Absolutely fantasy fleet. Forget catapults
Interesting. I do think we indeed need£ to plan not too far hence (arguably fast approaching) when F-35 simply won’t offer the range to be a serious strike platform against the likes of China, or Chinese supplied adversaries. India’s recent experience against Pakistan doesn’t bode well entering the conflict with what they deemed a superior combination of Rafale and Meteor v J-10 with PL15 missile with a range thought to be 145km much shorter than Chinas own versions. India thought they were out of range only to lose 6 (though not confirmed) including 3 Rafale that didn’t know what hit them apparently and no reports of any Pakistani losses, Israeli supplied drones also fell victim too. If these reports are true (and India has done little to refute them) then we better hope it was superior Pakistani training, intelligence and situational awareness but China seems to be quietly crowing. High Mach air to air missiles with 500km range and far longer ground launched systems isn’t a great prospect for F-35s with 500 odd mile ranges and no stand off weaponry to speak of, let alone risks to the carriers themselves if 2000 km missiles prove effective which I previously questioned but less so of late.
No the ski-jump allows the F35B with a greater load-out. The reason why the USMC Harriers and F35Bs take-off vertically is that if they installed ski-jumps they would lose helicopter spots on their assault ships. That would undermine the ships primary mission, helicopter assault.
(There is also the theory that the USN won’t allow ski-jumps for fear the assault ships would be viewed as aircraft carriers by politicians, resulting in the number of Nimitz/Ford class vessels being cut.)
Probably the most sensible post ever in the history of sensible posts ever on this site.
“You’re new here, yes ?”
There won’t be any major announcements of new acquisitions until the SDR is announced.
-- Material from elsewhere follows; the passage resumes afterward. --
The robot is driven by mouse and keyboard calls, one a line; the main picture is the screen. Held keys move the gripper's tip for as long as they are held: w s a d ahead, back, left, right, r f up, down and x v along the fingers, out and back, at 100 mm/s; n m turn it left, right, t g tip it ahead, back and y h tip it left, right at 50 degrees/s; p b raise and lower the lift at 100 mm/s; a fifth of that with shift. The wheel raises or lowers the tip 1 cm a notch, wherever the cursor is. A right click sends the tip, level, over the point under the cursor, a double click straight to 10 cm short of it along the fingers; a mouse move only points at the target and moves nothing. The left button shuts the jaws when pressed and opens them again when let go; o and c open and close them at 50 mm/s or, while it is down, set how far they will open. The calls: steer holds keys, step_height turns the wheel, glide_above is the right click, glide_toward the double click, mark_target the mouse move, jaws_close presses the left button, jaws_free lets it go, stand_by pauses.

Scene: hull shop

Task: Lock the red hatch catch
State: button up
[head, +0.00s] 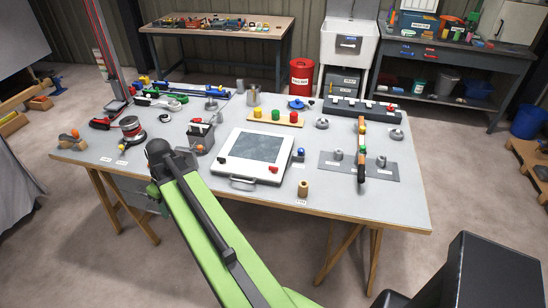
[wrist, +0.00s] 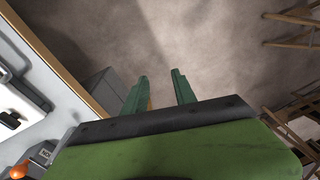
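The hatch (head: 255,157) is a white-framed square panel with a dark window and a front handle, lying on the table. The red catch (head: 273,169) sits at its front right corner; its exact setting is too small to tell. In the wrist view, my gripper (wrist: 162,82) has two green fingers, apart with nothing between them. They point past the table edge over bare floor. A white panel edge with a dark handle, perhaps the hatch, shows at the left of the wrist view. In the head view my arm hides the gripper's fingers.
The grey table (head: 335,204) has a wooden edge. A wooden peg piece (head: 303,188) and a small blue-topped knob (head: 301,153) stand right of the hatch.

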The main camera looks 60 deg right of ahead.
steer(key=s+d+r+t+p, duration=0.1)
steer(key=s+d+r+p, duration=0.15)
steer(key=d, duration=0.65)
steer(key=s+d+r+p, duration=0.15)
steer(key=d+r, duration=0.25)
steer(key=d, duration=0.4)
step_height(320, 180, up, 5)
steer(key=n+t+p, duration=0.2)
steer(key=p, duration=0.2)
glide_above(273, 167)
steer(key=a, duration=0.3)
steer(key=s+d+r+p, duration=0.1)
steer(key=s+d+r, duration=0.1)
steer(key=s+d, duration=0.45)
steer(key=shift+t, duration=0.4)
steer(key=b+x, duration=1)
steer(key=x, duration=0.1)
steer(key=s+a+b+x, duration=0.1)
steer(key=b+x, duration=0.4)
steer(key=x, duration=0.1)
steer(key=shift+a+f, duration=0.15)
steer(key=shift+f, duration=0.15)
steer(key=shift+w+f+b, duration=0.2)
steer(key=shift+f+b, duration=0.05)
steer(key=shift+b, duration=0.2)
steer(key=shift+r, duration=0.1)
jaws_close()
The SDR won’t see the light of day until after the Government’s Spending Review.
But the Chancellor’s changes to her fiscal rules means that while money is incredibly tight on operational budgets, she has up to £100billion to spend on capital projects. While some will be thrown at projects in the departments suffering operational cuts, some extra money will undoubtedly be going to defence.
Why not CAT’S by EMALs’, for assisted F-35B take-off? And VL
or SRVL just for landing only? Yes remove the ramp, and angled deck, would need an VL area in the rear.